Europe’s Galileo satellite system crippled by days-long outage
Experts are still unclear what has knocked all 24 satellites offline
UPDATE: All satellites currently in operation appear to be back online, although some instability is expected
The European Union's satellite navigation infrastructure, used by businesses and government agencies across the continent, has been offline for more than 100 hours following a network-wide outage.
The Global Navigation Satellite Systems Agency (GSA), which runs the 8 billion Galileo programme, confirmed this weekend the satellite system has been struck with a "technical incident related to its ground infrastructure".
As a result, all 24 satellites in orbit are non-operational.
"Experts are working to restore the situation as soon as possible," the GSA said in a statement.
"An Anomaly Review Board has been immediately set up to analyse the exact root cause and to implement recovery actions."

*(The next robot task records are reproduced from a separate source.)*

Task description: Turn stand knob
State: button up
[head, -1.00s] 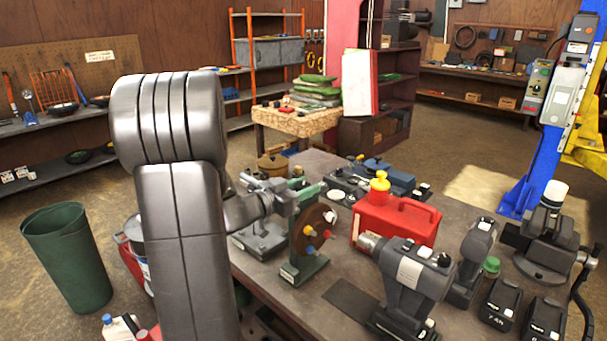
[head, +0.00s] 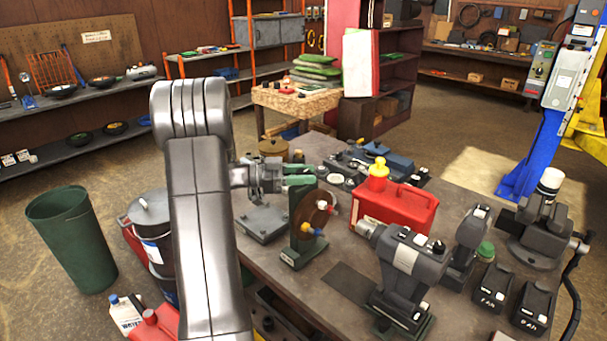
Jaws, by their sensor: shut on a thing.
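A dark green stand (head: 291,259) stands on the workbench and bears a brown disc (head: 325,197) with small red, blue, yellow and white parts. My gripper (head: 289,184) reaches in from the left at the top of the stand. Its jaws are shut on the lighter green stand knob (head: 301,181), which lies roughly level at the stand's top. The jaws hide part of the knob, and the exact grip is too small to make out.
A grey drill (head: 411,266) stands in front right. A grey plate-like base (head: 262,223) lies left of the stand. A green bin (head: 72,240) stands on the floor.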

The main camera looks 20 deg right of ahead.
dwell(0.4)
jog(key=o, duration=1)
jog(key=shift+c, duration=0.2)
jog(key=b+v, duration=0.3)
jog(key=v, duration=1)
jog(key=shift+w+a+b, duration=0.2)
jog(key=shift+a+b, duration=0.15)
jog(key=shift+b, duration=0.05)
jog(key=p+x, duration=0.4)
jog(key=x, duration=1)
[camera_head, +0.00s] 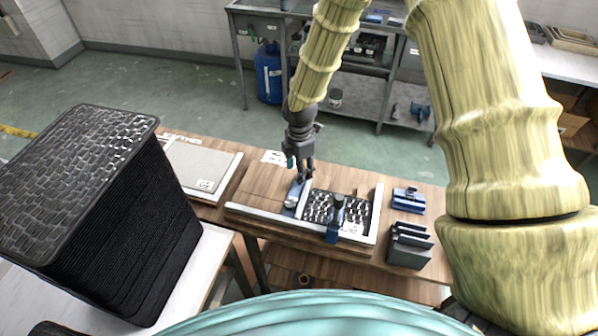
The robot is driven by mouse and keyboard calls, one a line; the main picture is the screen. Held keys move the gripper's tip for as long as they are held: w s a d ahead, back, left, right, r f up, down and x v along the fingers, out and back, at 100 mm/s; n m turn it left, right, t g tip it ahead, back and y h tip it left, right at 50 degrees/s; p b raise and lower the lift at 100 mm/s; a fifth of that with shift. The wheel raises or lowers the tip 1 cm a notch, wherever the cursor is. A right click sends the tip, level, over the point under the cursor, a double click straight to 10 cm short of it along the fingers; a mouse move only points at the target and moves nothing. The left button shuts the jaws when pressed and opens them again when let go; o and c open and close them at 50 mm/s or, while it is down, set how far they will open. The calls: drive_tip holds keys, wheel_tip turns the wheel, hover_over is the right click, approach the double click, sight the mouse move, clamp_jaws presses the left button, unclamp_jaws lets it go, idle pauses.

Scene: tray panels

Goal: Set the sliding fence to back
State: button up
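A tray panel with pale rails (262,217) lies on the wooden bench top. A blue bar with a light metal piece near its front end, which looks like the sliding fence (295,194), stands at the left side of the dark textured plate (352,208). A blue clamp-like block (332,236) with a dark upright knob (338,202) sits at the front rail. My gripper (302,174) points down over the far end of the blue bar. Its fingertips are small and overlap the bar in view, so contact and finger gap are unclear.
A large black textured block (110,215) stands at the left. A grey flat panel (203,166) lies left of the tray. Blue parts (408,200) and a grey block with dark slats (410,246) sit to the right. Bare wood (262,188) shows left of the bar.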

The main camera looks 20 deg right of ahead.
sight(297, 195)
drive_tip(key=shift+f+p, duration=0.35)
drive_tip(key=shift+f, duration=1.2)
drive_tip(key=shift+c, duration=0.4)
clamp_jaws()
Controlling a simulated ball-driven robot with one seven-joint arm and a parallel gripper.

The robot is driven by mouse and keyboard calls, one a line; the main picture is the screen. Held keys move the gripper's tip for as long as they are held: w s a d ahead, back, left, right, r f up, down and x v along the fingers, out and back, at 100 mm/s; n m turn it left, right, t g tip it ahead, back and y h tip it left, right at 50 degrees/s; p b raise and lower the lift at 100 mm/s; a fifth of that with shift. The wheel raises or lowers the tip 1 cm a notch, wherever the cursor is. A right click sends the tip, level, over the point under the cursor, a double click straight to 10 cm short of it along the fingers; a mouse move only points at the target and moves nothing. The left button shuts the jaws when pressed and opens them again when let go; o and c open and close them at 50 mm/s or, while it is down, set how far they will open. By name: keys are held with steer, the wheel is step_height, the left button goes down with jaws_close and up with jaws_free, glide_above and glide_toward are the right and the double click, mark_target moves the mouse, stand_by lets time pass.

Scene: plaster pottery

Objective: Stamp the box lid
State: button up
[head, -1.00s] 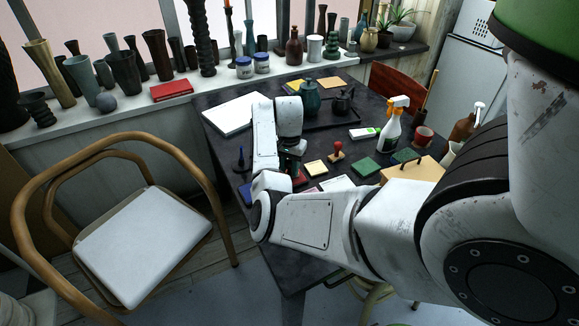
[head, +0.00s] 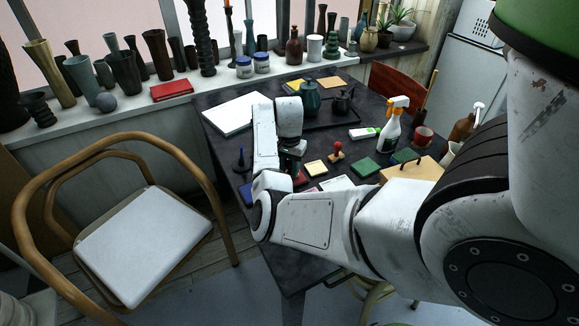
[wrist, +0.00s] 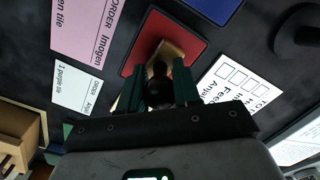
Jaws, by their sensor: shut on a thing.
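My gripper (wrist: 158,92) is shut on a stamp with a dark round knob (wrist: 159,70) and a pale wooden body (wrist: 178,56). The stamp is over the red ink pad (wrist: 140,61) in the wrist view; I cannot tell whether it touches the pad. In the head view my gripper (head: 291,163) is low over the table, its fingers partly hidden by my arm, and the red pad (head: 301,179) shows beside it. The pale wooden box lid (head: 424,172) lies to the right in the head view, with dark handle parts on it.
A blue pad (wrist: 214,8) and paper cards (wrist: 77,88) lie around the red pad.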

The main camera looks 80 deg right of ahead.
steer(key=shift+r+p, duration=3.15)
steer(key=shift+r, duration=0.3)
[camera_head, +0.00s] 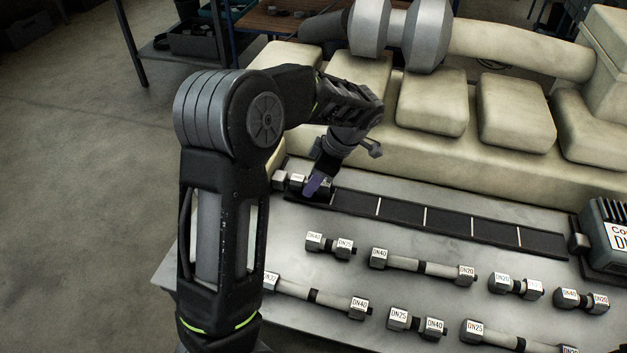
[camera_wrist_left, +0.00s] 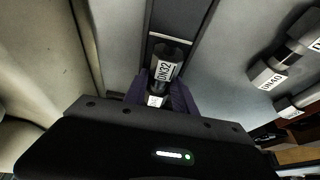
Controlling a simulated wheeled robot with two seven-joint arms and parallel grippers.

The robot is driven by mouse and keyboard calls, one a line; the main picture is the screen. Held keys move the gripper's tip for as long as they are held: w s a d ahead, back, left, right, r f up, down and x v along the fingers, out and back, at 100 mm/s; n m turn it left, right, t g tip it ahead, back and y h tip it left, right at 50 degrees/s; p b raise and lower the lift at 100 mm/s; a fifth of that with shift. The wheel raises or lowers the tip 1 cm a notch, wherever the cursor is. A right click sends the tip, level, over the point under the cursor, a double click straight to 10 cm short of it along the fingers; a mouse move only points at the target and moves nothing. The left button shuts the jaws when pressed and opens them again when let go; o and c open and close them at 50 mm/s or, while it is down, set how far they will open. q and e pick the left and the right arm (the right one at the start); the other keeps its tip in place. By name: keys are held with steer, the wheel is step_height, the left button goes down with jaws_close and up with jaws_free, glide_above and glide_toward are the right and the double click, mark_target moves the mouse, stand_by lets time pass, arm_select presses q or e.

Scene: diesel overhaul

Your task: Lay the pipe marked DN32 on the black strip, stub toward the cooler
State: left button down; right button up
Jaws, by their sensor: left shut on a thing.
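My left gripper (camera_head: 318,184) is shut on a short grey pipe piece with a hex end marked DN32 (camera_wrist_left: 163,68), between its purple fingers in the left wrist view. The piece is over the left end of the black strip (camera_head: 400,213) and lined up along it; I cannot tell whether it touches the strip. In the left wrist view the DN32 end points along the strip (camera_wrist_left: 182,22). A second, smaller label shows nearer the gripper, unreadable. The cooler (camera_head: 608,237), a dark finned box with a partly cut-off sign, stands at the strip's right end.
Several other pipes lie on the bench in front of the strip, including a short DN40 one (camera_head: 330,244), a long DN40–DN20 one (camera_head: 422,267) and a long one ending in DN40 (camera_head: 316,297). The cream engine (camera_head: 430,150) runs behind the strip. The strip's middle and right are clear.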

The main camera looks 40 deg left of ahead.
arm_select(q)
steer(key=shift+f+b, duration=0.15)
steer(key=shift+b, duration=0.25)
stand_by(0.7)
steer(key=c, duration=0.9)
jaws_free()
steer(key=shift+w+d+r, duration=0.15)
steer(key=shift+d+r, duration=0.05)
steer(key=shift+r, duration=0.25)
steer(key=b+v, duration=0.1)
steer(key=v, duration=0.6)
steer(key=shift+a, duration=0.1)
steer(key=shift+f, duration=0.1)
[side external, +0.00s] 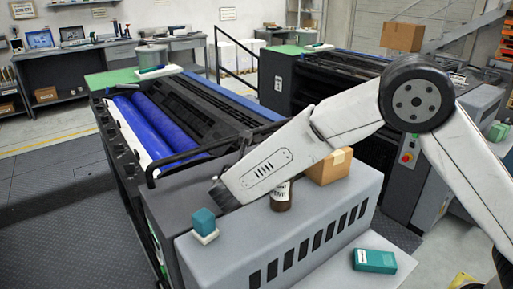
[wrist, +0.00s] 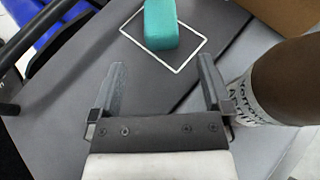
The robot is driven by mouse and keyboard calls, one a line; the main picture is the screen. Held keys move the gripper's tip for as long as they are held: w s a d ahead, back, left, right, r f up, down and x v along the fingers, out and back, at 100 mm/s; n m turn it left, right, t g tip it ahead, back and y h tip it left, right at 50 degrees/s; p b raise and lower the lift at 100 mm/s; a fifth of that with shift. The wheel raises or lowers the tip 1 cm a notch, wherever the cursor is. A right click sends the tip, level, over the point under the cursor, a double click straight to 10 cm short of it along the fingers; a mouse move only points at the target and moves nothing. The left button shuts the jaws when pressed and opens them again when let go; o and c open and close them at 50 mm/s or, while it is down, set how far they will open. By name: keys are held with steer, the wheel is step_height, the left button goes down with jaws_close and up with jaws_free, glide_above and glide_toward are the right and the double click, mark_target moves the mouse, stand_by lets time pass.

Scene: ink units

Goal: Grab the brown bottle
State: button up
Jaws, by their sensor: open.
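The brown bottle (side external: 282,197), with a white label, stands on top of the grey machine housing, partly hidden behind my arm in the side view. In the wrist view the bottle (wrist: 290,82) is large and cut off at the right edge, just right of my right finger. My gripper (wrist: 163,66) is open, with nothing between its fingers. The bottle is outside the jaws; whether it touches the right finger is unclear. In the side view only a dark bit of the gripper end shows, left of the bottle.
A cardboard box (side external: 330,167) stands behind the bottle. A teal block (side external: 204,221) on a white base is at the housing's left end. A teal box (side external: 375,261) lies lower right. In the wrist view a teal object (wrist: 160,25) lies inside a white outline beyond the fingers.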

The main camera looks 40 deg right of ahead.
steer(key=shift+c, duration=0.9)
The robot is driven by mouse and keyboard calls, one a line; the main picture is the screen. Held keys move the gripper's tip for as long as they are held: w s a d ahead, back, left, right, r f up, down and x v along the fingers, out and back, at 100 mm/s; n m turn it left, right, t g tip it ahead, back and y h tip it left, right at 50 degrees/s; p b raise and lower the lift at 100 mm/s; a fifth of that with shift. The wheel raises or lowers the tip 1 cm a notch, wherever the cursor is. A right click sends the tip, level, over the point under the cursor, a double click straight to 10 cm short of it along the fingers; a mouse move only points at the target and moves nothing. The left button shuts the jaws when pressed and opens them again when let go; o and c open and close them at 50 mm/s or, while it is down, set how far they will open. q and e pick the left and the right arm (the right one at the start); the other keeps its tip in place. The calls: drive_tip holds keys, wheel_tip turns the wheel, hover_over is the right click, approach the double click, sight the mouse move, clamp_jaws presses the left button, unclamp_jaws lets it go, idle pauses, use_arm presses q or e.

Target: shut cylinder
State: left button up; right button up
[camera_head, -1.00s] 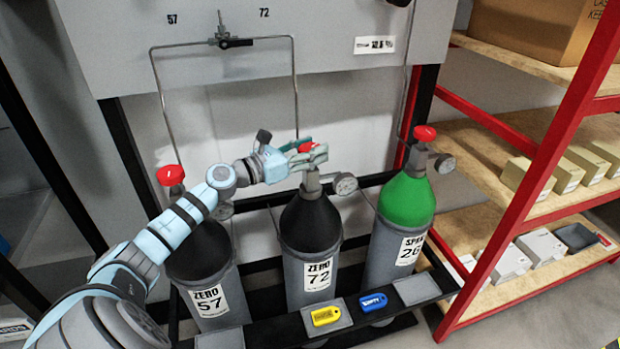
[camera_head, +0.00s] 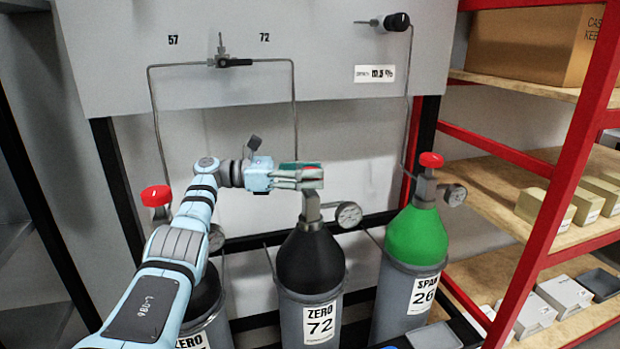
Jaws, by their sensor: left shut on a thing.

Galileo is used by government agencies, academics and tech companies for a wide range of applications, from smartphone navigation to search-and-rescue missions.
The programme offers several services including a free Open Service for positioning, navigation and timing, and an encrypted Public Regulated Service (PRS) for government-authorised users like customs officers and the police.
Its business application spans multiple sectors; used by fishing vessels, for example, to provide data to fishery authorities as well as by tractors with guidance for navigation. According to the GSA, 7.5 billion Galileo-friendly apps are expected by the end of 2019.
However, the satellite system, developed so European organisations aren't wholly entirely reliant on GPS, has been offline since 1 am UTC on Thursday 11 July.
The GSA said at the time that users may experience "service degradation" on all Galileo satellites. A further update then issued two days later claimed users would be experiencing a total service outage until further notice. Neither update offered a concrete explanation for the mysterious outage, which has persisted at the time of writing.
The root cause, however, may lie with a ground station based in Italy, known as the Precise Timing Facility (PTF), according to Inside GNSS. This facility generates the Galileo System Time, which is beamed up to the satellites to enable user localisation. It is also often used as an accurate time reference.
In June, GPS services were also hit by a similar outage which affected a host of Middle-Eastern countries. According to Israeli media, that outage was linked to state-sponsored attacks from Russia.
The government and UK businesses have played an integral role in helping to develop Galileo since its pilot launch in 2016. The continental service is expected to be fully operational by 2020, with 30 satellites in total.
But the UK's withdrawal from the EU has threatened to fully cut off access by British agencies and companies, should no deal be agreed.
The government has already set aside 92 million to develop an independent satellite system, although it's unclear how long this would take to implement.